Warm, generous and unfailingly upbeat (‘I don’t have a secret, I just smile’), Roslin achieved a rare trick in broadcasting: everybody liked her – cast, crew and audience alike. And she liked everybody.

‘In my whole career there’s only one person I interviewed who I didn’t like and was rude to me,’ she says, before anticipating the next question. ‘And no, I won’t tell you who it was!’

After three decades in the business, Roslin – who is married to published David Osman and his two daughters, Libbi-Jack, 18, and Amelie, 12 – is still working constantly, still wearing her trademark grin. ‘My kids always say my job comes first and they come second. It’s not true. They’re joint first. No, no, no, I’m kidding.’

Now, together with the impressionists Ronni Ancona and Alistair McGowan, plus a series of celebrity guests, Roslin is about to take Gaby’s Talking Pictures, her BBC Radio 4 quiz show about the movies, on stage. Typically, she is full of enthusiasm about what lies ahead. ‘Oh my God,’ she says. ‘You’ll never guess who has just said they will come on the show as a guest. Only Stephen Fry. I’ve come up with an entire round just for him.’

This is what Roslin does: she has ideas.

‘I never stop. I don’t sleep well, five hours max, mainly because I’m thinking up things. I dream ideas. Not that they are always usable. The next morning I’ll ring my agent and say, What about a show of us standing on our heads on the Moon? and he’ll go, “Yes dear.” ’

Some, however, do work out.

The idea for Gaby’s Talking Pictures was hers, dreamed up over dinner with McGowan in 2018. ‘He quoted a famous line from Thelma And Louise but in a politician’s voice. I thought, imagine a new show revoicing movies. You know, Jacob Rees-Mogg and Ann Widdecombe doing the diner scene from When Harry Met Sally. I went home and was up all night writing the idea.’
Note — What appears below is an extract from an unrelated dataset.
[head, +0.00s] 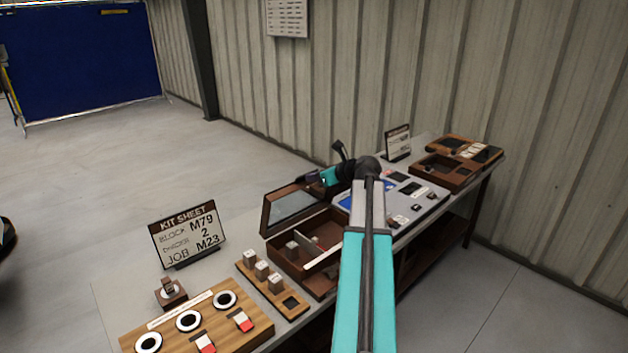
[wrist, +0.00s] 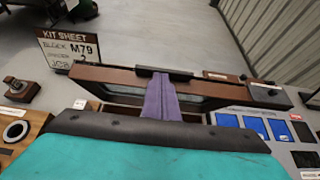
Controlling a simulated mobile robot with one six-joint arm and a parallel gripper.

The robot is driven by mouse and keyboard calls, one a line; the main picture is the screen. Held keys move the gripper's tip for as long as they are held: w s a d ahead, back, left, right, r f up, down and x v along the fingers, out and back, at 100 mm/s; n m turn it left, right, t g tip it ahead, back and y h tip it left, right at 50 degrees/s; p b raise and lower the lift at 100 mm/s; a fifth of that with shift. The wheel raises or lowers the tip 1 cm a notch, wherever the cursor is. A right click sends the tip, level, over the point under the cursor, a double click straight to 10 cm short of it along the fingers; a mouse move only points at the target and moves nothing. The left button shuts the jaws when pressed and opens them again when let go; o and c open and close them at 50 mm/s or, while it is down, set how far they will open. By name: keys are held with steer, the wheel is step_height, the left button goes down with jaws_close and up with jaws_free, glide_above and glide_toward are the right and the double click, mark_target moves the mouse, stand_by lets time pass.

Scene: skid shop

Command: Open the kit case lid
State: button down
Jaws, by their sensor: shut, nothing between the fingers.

That was in 2018. The quiz has proven so popular it is now heading out on the road. It is an unusual comedy panel show in its gender balance: its presenter and several cast members are women. ‘It’s thrilling people are noticing it because it has women in it. But there are women in it because they are the right people for the job.’

Listening to Roslin enthuse, it is impossible not to wonder how she keeps it up. Does she have to recharge her positivity batteries overnight? Is there a vitamin we could all take?

‘It drives my husband mad that the moment I get up I sing a musical theatre song,’ she says. ‘One thing that helps, I don’t drink. I gave up two years ago. I used to think I couldn’t be me without a glass in my hand. Then I decided I love life too much to have a hangover. I did dry January, which merged into dry February, then dry March. I haven’t touched a drop since. I have far more confidence since not drinking.’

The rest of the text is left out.